• STATED EXERCISE: Only the lines holding the string "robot" are needed. Copy each one.
···
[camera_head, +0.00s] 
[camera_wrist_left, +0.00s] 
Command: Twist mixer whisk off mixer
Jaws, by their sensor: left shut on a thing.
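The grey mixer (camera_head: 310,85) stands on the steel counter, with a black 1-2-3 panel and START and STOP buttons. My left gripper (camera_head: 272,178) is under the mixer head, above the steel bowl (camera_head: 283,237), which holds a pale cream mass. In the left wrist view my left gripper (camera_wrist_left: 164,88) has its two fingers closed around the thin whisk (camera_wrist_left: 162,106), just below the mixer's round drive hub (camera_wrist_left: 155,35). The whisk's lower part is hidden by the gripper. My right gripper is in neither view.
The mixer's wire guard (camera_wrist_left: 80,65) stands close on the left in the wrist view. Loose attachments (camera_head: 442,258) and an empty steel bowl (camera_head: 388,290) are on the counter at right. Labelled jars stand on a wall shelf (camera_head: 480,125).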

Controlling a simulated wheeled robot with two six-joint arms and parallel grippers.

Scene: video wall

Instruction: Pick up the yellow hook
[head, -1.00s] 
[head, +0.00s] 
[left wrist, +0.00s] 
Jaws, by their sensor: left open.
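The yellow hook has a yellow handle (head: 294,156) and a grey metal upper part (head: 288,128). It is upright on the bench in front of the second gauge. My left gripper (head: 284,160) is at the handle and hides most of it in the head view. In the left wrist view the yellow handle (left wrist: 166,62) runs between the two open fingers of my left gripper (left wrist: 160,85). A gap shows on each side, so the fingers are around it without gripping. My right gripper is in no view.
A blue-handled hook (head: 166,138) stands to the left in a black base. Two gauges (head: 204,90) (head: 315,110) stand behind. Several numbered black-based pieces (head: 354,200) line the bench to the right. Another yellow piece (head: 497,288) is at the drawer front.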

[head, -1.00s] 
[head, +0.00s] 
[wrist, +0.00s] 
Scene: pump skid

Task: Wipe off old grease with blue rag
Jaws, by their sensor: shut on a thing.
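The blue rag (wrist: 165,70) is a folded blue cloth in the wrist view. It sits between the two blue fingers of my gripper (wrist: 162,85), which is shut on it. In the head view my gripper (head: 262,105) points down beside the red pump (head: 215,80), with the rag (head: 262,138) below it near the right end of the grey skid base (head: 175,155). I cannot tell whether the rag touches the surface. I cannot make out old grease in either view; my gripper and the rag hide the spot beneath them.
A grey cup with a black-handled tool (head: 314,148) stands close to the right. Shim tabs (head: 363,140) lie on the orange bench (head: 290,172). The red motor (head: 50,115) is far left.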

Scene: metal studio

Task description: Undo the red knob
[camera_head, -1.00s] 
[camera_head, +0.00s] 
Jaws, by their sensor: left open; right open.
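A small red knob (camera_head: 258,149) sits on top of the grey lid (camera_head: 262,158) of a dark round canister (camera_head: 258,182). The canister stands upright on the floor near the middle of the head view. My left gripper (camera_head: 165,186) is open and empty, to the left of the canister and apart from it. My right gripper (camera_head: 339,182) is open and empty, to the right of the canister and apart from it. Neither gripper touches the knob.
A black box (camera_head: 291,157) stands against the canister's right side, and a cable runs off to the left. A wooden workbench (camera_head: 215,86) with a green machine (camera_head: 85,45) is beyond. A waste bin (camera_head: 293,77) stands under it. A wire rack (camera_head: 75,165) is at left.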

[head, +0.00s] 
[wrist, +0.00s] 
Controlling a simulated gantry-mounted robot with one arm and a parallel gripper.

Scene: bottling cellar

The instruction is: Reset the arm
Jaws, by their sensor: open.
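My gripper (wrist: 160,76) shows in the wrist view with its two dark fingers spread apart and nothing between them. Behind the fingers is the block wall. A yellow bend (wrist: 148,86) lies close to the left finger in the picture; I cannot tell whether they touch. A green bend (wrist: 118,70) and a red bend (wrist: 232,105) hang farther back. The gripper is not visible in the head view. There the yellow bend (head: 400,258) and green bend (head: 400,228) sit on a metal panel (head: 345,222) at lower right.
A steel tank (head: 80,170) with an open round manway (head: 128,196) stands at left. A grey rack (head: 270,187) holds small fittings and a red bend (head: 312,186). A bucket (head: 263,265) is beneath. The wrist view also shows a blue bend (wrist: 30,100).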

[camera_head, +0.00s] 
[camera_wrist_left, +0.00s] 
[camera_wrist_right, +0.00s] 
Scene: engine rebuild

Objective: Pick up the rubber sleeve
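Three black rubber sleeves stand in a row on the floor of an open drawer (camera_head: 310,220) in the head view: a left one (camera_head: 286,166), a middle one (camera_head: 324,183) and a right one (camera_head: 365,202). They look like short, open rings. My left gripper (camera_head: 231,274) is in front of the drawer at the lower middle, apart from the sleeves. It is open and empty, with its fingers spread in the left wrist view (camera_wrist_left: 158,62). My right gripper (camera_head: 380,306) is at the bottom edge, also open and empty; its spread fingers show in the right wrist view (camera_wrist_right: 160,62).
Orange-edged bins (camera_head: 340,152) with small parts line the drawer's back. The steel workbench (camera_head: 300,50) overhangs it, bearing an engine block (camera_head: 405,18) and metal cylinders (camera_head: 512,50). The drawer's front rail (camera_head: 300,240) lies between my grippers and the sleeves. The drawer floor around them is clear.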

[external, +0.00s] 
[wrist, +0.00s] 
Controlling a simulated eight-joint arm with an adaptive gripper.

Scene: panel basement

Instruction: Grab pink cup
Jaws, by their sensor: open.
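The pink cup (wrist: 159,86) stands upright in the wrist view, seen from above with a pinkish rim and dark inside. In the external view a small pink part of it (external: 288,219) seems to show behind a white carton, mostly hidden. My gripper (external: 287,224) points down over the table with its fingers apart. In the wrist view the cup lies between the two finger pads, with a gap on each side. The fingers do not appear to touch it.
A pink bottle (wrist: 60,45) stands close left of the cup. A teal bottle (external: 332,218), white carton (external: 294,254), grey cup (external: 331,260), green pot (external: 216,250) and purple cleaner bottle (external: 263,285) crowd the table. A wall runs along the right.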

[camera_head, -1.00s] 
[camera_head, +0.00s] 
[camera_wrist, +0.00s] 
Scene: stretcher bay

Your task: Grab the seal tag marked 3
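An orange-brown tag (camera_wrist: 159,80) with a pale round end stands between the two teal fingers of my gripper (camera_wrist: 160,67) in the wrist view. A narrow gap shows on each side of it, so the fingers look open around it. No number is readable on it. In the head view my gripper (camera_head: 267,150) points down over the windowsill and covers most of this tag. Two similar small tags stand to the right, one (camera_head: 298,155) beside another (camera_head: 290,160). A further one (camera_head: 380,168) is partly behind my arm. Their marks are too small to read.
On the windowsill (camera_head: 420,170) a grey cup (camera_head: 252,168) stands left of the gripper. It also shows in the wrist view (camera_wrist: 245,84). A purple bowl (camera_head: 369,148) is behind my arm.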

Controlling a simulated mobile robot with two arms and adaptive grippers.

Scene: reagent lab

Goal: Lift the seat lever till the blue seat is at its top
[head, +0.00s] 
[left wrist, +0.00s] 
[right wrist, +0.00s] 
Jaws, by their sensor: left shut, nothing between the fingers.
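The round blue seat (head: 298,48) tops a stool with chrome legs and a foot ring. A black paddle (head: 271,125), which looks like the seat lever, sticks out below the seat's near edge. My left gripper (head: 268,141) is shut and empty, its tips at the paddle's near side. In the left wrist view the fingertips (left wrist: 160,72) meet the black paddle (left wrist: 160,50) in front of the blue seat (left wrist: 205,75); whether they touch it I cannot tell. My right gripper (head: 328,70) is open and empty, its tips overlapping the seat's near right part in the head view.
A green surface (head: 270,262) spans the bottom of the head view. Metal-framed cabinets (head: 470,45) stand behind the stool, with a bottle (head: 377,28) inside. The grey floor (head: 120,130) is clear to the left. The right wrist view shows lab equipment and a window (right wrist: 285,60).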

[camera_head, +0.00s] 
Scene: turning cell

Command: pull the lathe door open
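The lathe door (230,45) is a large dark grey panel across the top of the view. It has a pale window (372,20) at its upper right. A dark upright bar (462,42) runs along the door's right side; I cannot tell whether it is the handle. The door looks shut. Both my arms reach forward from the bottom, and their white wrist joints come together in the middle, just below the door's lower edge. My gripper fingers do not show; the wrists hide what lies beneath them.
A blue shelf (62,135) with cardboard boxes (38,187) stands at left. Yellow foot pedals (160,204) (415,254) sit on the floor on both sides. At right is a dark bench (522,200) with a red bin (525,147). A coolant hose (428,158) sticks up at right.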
···
• COMPLETED TASK:
Controlling a simulated wheeled robot with two six-joint arms and parallel grippers.
Controlling a simulated gantry-mounted robot with one arm and a parallel gripper.
Controlling a simulated mobile robot with two arms and adaptive grippers.

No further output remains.